High Court: Former GOP leaders voted illegally


Elisabeth “Biffy” Jackson (left) and her father, Lyle Williams, were on the losing side of last week’s Wyoming Supreme Court decision. The court ruled that the two, along with Williams’ wife, Jana Williams, and Karl Allred, voted illegally during a 2021 Uinta County Party leadership election. (COURTESY PHOTOS)

Conrad, other plaintiffs vindicated by reversal

EVANSTON — Some of the infighting within the Uinta County Republican Party may have come to an end after the Wyoming Supreme Court reversed a lower court’s decision last week, ruling in favor of local plaintiffs who sued the party.

On Thursday, May 18, the Wyoming Supreme Court vindicated the plaintiffs in the lawsuit against the Uinta County Republican Party; Lyle L. Williams; Elisabeth “Biffy” Jackson; Karl Allred; and Jana Lee Williams.

The earlier decision issued by then Third District Court Judge Joseph B. Bluemel, which was in favor of the defendants, was deemed a reversible error by the Supreme Court.

The party was sued by Rep. Jon Conrad, former legislators Ron Micheli and Clarence Vranish, Clara Vranish and former Bear River Mayor Troy Nolan. Former Rep. Danny Eyre and state Sen. Wendy Schuler were originally suing the party, as well; however, Eyre and Schuler were not named as plaintiffs in the Supreme Court appeal.

Conrad said he’s happy the issue is finally resolved, adding that the process has taken a toll on him and others.

“I was personally exhausted by the whole matter,” he told the Herald. “I’ve been made out to be a villain. I’ve lost friends over this.”
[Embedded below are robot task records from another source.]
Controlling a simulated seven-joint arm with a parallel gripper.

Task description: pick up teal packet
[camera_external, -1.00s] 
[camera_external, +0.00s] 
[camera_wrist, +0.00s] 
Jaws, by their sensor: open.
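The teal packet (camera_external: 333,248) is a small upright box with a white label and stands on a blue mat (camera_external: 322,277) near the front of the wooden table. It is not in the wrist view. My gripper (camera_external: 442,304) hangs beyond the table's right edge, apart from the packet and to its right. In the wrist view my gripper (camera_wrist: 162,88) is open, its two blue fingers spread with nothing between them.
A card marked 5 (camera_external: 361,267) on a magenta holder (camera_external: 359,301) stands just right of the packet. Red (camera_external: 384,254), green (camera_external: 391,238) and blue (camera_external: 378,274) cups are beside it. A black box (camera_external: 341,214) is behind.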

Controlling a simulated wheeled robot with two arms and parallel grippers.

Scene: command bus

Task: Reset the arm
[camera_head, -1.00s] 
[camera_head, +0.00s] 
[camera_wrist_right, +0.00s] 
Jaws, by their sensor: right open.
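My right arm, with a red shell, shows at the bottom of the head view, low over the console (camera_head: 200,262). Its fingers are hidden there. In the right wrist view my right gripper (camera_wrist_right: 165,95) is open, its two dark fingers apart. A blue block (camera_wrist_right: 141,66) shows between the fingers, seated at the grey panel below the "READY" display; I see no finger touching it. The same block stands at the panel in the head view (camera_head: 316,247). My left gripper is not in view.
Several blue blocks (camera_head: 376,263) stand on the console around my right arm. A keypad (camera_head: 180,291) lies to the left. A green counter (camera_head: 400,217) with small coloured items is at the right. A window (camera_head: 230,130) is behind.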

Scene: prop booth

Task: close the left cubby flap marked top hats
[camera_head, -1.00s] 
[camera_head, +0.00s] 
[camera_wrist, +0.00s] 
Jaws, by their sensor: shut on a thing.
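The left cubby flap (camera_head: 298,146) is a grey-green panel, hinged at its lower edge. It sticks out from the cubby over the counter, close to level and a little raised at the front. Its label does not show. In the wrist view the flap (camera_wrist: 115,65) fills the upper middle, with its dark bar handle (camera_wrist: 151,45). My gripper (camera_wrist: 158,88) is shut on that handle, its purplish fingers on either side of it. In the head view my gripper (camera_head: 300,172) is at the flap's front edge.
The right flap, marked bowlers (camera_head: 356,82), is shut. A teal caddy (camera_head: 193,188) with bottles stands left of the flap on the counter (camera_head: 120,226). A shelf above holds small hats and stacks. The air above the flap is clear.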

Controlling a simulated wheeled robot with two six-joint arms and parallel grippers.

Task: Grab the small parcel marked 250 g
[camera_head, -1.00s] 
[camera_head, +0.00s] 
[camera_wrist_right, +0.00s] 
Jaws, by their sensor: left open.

The plaintiffs — all members of the Uinta County Republican Party — sued the party and its leadership at the time for violating state law during its 2021 leadership elections.

Jackson, the former party chair, is the daughter of Lyle and Jana Williams. Allred served as interim secretary of state for a few months last year. After all four lost precinct committee elections in the 2020 primary, they still voted in the party’s leadership election in March 2021. That violates state law, the Supreme Court ruled.

The Sublette County Attorney’s Office had previously said the actions likely violated state law but chose not to prosecute the defendants.

Bluemel had ruled that the county party was a private party and therefore could change its by-laws to allow outgoing officers who were not members of the Central Committee to vote.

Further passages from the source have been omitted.